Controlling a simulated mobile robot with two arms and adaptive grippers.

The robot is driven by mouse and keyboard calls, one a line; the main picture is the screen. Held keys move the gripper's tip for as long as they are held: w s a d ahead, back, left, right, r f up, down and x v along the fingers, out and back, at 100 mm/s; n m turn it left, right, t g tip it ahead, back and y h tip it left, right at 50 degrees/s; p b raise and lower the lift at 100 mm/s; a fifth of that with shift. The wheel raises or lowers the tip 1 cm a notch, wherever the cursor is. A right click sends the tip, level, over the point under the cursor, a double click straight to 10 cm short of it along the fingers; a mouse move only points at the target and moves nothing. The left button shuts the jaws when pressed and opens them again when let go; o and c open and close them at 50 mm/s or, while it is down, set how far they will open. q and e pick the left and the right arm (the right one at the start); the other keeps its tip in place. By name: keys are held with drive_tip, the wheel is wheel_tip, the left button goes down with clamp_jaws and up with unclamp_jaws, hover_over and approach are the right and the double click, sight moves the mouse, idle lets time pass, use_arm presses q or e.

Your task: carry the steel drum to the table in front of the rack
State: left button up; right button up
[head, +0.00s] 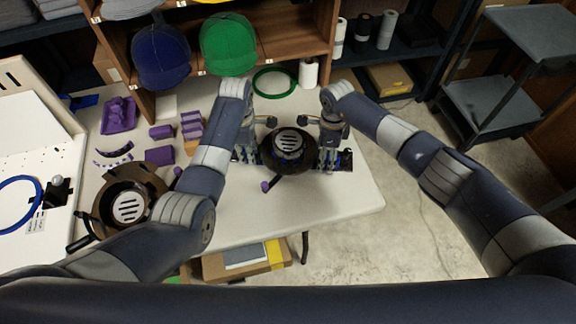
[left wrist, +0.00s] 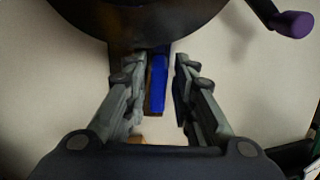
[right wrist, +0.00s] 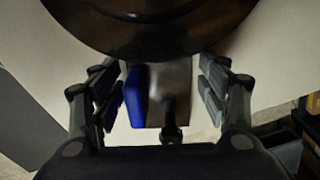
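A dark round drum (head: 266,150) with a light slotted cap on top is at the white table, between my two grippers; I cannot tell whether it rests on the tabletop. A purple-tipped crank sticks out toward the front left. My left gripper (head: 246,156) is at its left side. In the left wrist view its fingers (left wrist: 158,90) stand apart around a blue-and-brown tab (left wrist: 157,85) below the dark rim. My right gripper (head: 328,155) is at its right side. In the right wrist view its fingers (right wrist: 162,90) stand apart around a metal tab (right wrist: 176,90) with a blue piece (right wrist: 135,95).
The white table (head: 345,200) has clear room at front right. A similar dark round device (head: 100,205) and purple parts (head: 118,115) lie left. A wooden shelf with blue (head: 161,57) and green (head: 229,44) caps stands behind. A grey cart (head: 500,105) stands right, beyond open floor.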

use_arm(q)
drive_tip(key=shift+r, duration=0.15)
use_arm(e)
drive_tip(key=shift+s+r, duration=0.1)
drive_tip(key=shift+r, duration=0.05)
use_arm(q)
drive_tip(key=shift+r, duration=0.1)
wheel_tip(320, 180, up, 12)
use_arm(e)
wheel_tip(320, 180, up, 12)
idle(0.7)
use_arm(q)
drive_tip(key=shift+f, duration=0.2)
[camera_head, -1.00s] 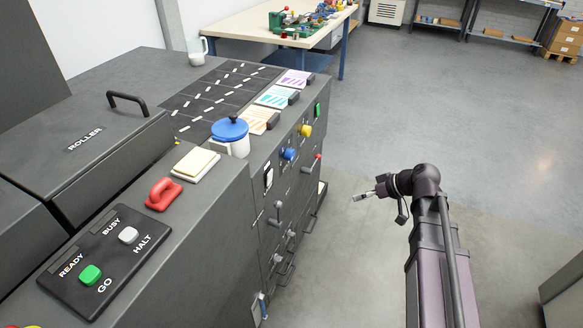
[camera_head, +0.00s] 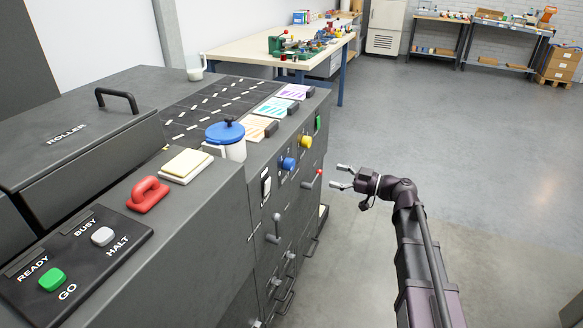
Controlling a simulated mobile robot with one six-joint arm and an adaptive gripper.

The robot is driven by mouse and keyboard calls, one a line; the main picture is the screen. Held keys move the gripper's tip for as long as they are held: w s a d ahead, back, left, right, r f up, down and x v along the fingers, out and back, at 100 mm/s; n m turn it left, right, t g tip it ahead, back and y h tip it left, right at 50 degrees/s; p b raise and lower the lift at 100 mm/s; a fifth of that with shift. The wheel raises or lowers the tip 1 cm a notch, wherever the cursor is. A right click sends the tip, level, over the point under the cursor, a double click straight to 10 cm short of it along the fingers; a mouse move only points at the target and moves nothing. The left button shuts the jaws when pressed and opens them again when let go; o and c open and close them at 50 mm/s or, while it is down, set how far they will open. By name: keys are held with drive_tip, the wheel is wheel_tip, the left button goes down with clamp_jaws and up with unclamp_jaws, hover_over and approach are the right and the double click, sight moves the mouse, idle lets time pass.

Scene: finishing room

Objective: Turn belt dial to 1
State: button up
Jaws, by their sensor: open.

◇ ◇ ◇ ◇

• [Problem to solve]: Identify each line in the records above containing the word "Controlling"; copy those lines.

• [Solution below]:
Controlling a simulated mobile robot with two arms and adaptive grippers.
Controlling a simulated mobile robot with one six-joint arm and an adaptive gripper.

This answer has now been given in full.